What the exercise asks: Output only the lines from the start of the entries through the line holding "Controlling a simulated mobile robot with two". Each line must match the original exactly.

The records:

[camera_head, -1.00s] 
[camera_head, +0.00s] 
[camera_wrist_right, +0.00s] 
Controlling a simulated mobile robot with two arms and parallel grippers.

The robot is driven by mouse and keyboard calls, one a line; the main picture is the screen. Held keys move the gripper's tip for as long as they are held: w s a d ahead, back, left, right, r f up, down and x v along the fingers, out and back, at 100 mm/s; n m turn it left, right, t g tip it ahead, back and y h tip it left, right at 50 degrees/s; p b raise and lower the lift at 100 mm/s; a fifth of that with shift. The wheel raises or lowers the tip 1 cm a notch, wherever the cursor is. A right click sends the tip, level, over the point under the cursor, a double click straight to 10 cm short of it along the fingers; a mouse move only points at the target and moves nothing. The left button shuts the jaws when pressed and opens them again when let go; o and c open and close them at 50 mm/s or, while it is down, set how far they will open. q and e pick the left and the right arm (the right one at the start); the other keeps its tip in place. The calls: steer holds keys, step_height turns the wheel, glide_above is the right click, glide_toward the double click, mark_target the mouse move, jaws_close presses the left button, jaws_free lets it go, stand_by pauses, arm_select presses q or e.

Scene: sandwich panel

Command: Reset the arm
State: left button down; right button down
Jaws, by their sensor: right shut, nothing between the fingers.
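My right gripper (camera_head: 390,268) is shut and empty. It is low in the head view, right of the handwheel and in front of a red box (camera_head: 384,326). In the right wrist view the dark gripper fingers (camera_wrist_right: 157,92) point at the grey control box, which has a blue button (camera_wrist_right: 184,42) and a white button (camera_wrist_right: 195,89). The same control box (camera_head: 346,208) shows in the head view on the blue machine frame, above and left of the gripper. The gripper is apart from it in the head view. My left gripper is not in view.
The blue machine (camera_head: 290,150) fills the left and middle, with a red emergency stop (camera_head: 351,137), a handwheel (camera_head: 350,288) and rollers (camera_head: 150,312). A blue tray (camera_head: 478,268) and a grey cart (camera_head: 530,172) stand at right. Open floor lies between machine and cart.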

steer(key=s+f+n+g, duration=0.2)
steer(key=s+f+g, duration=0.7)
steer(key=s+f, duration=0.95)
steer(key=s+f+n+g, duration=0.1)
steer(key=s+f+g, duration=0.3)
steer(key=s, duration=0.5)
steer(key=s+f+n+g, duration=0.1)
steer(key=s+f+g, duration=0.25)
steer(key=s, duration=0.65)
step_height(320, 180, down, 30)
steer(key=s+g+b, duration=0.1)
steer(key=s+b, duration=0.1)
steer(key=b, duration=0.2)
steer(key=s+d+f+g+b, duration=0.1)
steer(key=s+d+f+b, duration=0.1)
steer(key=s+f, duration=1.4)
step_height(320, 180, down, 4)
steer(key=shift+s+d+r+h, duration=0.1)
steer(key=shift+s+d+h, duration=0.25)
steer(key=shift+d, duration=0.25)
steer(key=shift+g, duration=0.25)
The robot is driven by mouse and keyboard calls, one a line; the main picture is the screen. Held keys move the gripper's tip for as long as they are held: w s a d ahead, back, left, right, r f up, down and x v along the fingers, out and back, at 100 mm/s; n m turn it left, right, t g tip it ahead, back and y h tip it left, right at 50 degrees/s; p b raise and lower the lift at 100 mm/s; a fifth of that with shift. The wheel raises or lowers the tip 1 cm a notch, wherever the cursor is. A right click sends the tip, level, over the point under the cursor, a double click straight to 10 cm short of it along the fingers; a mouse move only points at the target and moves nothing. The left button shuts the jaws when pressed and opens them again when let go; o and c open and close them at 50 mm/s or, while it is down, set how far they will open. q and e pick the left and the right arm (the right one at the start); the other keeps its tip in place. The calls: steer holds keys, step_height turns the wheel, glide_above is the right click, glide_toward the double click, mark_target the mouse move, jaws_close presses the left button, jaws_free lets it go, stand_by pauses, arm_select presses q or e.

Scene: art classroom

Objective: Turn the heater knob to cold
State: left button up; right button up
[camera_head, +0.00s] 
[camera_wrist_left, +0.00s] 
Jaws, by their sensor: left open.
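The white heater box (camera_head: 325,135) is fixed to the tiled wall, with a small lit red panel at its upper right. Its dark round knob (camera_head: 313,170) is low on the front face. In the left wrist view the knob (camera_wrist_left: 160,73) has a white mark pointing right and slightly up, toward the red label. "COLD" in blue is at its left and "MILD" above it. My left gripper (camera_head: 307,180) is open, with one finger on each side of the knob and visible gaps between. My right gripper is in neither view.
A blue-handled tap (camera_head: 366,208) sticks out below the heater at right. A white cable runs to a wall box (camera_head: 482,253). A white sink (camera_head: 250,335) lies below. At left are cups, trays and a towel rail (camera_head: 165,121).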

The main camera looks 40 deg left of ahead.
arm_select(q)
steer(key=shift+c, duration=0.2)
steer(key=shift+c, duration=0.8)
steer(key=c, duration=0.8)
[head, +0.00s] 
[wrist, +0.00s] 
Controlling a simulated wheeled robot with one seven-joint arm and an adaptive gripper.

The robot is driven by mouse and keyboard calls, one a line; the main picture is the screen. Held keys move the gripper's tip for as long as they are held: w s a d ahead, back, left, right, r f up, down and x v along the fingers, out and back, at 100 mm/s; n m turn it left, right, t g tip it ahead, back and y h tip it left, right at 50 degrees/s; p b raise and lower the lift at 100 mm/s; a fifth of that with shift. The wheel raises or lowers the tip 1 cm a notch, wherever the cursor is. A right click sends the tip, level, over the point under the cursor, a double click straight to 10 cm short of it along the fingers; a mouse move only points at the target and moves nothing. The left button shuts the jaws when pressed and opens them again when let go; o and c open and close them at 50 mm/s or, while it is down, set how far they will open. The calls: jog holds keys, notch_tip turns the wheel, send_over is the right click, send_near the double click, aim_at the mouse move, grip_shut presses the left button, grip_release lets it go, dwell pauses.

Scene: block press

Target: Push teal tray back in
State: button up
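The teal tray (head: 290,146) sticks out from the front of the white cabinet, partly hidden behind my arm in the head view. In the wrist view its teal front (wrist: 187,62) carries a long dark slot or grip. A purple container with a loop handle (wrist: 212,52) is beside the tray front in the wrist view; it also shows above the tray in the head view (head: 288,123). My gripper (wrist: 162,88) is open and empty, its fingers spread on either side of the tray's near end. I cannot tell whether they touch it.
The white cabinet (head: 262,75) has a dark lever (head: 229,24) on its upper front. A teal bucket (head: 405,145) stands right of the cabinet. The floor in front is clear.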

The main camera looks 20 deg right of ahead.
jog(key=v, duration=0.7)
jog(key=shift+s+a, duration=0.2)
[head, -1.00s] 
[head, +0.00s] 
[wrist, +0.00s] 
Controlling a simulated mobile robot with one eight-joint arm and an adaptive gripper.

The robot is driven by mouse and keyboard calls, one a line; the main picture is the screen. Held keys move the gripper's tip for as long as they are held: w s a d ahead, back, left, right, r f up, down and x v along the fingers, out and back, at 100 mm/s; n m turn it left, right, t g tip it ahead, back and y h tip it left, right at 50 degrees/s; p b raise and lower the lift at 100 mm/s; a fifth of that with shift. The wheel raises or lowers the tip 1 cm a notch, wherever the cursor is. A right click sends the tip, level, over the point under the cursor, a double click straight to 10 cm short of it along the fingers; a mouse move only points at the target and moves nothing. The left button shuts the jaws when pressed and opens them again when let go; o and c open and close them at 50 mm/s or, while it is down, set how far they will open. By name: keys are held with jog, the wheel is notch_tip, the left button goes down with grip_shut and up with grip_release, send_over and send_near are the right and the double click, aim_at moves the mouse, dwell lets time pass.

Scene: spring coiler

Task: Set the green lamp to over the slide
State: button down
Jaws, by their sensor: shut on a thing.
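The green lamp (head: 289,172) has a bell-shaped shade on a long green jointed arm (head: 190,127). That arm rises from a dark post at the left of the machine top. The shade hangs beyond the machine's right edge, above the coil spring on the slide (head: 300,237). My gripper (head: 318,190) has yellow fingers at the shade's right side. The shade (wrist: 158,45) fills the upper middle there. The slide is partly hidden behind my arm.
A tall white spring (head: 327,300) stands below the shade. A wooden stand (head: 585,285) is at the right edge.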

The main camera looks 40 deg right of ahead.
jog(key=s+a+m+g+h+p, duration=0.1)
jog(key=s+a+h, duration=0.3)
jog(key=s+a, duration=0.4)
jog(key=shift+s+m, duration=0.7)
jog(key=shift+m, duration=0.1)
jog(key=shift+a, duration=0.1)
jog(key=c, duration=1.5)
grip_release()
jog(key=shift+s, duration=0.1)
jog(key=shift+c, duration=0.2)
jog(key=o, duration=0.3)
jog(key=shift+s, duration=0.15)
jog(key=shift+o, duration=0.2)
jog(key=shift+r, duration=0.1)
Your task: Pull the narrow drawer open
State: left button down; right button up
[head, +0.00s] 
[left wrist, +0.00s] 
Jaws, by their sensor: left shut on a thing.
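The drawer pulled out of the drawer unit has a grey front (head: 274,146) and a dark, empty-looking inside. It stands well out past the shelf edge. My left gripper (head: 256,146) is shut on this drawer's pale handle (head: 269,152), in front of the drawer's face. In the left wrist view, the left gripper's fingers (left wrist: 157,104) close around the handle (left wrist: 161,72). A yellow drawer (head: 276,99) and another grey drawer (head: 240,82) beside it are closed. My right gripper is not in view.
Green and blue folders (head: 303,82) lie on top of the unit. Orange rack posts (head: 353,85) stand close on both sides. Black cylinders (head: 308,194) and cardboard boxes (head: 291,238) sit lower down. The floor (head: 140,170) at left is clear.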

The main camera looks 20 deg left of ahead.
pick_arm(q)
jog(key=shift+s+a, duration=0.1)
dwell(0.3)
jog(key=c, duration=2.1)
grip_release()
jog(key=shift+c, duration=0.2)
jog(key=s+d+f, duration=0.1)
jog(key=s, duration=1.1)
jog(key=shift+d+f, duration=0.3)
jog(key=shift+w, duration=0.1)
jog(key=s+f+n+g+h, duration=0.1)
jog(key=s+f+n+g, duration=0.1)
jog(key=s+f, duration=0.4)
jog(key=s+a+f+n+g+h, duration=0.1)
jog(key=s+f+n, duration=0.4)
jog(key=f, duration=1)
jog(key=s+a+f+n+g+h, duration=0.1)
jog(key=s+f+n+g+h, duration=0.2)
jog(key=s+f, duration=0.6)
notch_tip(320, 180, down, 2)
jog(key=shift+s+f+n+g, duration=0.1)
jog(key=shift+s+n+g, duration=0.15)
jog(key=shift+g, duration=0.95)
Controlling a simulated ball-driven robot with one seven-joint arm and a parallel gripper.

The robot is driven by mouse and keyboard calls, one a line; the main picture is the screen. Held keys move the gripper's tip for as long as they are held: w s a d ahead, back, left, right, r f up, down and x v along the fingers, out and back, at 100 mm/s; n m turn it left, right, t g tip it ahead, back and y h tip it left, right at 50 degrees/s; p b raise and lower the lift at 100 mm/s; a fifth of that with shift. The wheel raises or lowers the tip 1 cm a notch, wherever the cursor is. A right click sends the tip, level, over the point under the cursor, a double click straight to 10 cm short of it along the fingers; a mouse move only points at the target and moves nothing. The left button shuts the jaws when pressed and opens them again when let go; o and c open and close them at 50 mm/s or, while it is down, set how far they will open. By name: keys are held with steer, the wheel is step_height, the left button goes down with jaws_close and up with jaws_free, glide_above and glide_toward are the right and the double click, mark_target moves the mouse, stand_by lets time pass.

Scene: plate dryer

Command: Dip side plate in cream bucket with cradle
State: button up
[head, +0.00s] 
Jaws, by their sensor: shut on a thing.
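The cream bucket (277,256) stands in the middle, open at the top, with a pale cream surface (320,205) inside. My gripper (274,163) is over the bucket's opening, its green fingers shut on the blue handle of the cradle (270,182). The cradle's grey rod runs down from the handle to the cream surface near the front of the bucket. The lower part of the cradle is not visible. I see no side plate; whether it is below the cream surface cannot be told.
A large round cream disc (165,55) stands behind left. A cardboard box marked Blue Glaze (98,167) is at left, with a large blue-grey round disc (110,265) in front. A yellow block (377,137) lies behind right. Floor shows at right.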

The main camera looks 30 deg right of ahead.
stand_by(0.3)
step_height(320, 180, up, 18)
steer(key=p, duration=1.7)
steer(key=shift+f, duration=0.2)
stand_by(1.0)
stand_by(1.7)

Exercise response:
[camera_head, -1.00s] 
[camera_head, +0.00s] 
[camera_wrist_right, +0.00s] 
Controlling a simulated mobile robot with two arms and parallel grippers.

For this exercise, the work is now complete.